[Data in this exercise]
— Begin —

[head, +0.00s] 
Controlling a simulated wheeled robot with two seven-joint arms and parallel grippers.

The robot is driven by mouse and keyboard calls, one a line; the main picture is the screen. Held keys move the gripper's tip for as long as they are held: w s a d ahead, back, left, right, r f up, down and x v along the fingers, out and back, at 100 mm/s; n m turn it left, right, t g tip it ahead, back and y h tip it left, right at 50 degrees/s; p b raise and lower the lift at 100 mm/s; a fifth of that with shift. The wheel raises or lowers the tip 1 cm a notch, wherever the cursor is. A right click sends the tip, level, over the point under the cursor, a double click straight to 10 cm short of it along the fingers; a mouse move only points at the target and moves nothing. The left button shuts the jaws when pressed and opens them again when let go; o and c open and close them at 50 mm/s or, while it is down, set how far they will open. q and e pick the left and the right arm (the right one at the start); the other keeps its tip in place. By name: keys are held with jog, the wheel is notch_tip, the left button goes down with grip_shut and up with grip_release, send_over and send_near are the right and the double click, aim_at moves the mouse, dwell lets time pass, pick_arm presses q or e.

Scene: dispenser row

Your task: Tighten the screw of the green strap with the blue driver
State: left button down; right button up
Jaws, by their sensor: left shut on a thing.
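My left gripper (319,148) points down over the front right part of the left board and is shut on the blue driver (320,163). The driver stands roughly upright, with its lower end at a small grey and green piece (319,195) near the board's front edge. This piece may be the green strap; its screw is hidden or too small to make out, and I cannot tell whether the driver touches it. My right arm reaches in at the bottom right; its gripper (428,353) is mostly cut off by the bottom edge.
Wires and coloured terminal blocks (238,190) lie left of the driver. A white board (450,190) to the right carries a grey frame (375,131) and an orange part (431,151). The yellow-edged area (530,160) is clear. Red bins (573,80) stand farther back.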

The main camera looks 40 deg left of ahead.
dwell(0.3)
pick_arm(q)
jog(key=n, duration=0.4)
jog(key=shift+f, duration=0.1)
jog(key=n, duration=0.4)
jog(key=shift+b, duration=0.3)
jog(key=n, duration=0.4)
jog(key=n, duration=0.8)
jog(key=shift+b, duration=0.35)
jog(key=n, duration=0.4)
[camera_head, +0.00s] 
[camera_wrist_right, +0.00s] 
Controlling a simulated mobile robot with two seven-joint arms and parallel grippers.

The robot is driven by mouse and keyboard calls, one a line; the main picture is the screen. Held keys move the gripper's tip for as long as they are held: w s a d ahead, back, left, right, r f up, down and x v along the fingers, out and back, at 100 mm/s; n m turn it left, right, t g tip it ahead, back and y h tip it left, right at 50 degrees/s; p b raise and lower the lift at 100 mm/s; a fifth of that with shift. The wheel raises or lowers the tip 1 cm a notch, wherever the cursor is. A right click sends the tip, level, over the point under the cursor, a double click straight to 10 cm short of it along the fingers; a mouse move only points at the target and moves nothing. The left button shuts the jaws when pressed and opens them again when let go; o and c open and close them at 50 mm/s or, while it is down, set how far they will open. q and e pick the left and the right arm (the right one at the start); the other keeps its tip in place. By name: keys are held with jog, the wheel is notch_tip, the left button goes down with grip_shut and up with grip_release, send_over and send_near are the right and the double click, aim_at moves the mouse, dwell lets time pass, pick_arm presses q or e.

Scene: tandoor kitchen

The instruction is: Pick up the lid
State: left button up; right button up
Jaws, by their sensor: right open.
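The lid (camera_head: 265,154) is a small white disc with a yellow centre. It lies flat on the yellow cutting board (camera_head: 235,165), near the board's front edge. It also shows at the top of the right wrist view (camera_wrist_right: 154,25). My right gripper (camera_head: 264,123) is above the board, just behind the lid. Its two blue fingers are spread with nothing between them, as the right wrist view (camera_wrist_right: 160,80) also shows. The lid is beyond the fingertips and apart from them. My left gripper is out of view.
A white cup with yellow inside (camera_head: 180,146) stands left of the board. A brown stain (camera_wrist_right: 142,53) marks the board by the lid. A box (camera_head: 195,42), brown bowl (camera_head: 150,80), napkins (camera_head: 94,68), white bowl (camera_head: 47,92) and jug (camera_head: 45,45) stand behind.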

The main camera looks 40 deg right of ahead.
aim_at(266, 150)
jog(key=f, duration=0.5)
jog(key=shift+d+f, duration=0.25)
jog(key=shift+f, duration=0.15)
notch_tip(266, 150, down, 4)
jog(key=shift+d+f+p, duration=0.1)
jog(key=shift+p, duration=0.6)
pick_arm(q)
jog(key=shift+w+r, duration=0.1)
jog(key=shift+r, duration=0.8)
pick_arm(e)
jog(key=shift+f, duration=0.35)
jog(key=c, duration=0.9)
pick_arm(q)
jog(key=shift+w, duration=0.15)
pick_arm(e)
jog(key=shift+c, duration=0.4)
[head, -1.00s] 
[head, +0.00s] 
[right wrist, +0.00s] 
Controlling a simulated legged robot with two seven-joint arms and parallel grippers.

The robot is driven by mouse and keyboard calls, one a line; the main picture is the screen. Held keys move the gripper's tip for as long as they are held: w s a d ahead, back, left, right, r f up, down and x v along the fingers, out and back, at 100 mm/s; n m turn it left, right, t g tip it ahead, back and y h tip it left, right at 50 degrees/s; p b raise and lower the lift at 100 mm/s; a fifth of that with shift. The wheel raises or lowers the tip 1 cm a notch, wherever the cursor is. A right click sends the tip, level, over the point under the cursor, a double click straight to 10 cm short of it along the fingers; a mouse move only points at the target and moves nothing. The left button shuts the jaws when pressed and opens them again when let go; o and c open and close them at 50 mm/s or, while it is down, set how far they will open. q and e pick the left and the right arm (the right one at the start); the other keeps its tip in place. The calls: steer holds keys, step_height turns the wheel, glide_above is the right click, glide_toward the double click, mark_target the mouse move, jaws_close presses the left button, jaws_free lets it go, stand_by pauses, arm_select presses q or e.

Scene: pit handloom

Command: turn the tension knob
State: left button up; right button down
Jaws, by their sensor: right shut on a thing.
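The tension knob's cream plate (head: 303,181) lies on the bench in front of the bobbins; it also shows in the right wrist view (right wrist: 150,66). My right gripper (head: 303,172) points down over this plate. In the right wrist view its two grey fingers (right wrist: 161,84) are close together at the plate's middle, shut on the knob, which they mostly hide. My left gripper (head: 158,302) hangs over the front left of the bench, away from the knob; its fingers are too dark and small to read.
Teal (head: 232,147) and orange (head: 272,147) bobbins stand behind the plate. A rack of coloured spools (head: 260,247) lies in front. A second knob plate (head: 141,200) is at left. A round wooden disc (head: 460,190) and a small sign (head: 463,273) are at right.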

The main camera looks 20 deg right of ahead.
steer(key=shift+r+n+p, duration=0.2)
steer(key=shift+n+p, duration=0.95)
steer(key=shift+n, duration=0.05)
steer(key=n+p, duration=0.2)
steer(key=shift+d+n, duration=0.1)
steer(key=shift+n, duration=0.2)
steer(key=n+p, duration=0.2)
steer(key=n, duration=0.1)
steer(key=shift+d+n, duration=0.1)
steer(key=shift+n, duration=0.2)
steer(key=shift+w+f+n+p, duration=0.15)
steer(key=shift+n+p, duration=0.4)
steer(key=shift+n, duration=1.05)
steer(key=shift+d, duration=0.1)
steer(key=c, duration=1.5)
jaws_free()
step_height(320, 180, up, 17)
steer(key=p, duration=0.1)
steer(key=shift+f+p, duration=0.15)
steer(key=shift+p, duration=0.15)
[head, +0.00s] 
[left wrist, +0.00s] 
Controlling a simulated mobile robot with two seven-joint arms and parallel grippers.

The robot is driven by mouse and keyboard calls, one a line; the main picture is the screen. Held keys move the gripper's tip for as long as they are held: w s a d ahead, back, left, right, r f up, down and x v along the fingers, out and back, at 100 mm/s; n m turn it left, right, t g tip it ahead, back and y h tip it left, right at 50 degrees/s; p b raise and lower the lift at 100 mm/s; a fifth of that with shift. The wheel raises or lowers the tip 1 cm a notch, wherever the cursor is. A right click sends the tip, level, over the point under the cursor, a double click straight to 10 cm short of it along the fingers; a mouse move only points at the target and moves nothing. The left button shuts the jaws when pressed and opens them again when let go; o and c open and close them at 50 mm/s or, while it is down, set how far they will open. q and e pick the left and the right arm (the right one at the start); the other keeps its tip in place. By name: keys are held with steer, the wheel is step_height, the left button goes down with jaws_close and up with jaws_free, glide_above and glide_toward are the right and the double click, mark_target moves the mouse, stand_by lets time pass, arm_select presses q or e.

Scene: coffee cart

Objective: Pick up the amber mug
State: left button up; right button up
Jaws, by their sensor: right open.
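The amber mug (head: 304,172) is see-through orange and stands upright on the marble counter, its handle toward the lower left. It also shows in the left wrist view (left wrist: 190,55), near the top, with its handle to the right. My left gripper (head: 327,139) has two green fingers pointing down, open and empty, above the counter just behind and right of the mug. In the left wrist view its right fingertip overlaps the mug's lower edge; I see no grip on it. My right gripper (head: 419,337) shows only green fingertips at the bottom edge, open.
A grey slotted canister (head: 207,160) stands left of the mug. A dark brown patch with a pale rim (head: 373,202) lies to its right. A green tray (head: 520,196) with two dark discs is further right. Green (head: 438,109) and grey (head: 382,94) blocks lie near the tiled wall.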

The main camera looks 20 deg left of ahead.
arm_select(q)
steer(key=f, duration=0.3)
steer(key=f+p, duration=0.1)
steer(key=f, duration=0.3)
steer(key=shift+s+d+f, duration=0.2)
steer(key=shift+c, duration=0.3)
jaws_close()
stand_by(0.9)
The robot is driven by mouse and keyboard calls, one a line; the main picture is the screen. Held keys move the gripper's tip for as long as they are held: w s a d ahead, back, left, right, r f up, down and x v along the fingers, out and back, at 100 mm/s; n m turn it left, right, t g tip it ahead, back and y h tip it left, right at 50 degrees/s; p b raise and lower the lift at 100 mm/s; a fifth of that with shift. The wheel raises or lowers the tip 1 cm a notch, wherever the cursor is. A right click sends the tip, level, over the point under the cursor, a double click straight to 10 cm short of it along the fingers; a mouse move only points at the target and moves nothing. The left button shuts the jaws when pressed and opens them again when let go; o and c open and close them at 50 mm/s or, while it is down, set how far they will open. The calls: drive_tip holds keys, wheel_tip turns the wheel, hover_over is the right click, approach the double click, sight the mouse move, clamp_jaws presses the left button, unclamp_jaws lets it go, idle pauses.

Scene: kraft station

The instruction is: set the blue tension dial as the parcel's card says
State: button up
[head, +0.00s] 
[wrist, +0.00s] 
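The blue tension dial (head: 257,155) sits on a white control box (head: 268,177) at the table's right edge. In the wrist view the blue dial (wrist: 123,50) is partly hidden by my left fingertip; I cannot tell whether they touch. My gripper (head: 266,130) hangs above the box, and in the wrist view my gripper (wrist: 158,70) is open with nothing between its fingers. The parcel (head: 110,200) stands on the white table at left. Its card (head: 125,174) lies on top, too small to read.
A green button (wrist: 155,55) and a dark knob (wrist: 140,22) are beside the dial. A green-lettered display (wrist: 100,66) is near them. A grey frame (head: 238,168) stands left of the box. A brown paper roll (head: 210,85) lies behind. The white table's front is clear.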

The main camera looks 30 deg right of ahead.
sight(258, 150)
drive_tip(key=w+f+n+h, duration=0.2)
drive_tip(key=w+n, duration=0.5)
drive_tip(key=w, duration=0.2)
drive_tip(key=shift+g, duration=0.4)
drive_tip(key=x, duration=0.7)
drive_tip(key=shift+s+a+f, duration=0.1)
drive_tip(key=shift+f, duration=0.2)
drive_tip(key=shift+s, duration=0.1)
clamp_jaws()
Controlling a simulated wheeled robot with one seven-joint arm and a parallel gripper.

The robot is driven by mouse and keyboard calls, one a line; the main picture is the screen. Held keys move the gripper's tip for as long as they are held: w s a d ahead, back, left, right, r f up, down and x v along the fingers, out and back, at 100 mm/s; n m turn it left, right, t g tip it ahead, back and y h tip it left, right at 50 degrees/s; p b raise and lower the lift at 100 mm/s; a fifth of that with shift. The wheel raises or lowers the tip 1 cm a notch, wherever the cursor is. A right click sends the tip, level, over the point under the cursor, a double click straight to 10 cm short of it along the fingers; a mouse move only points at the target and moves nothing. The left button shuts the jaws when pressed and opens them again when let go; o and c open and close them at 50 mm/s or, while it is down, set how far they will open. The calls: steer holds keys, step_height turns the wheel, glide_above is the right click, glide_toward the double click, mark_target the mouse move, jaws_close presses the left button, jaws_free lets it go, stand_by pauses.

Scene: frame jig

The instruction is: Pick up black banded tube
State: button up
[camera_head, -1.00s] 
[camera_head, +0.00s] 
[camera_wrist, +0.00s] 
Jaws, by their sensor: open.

— End —

[Written request] Lines containing the word "Scene" must all be returned from the material above.

[Result of the task]
Scene: dispenser row
Scene: tandoor kitchen
Scene: pit handloom
Scene: coffee cart
Scene: kraft station
Scene: frame jig

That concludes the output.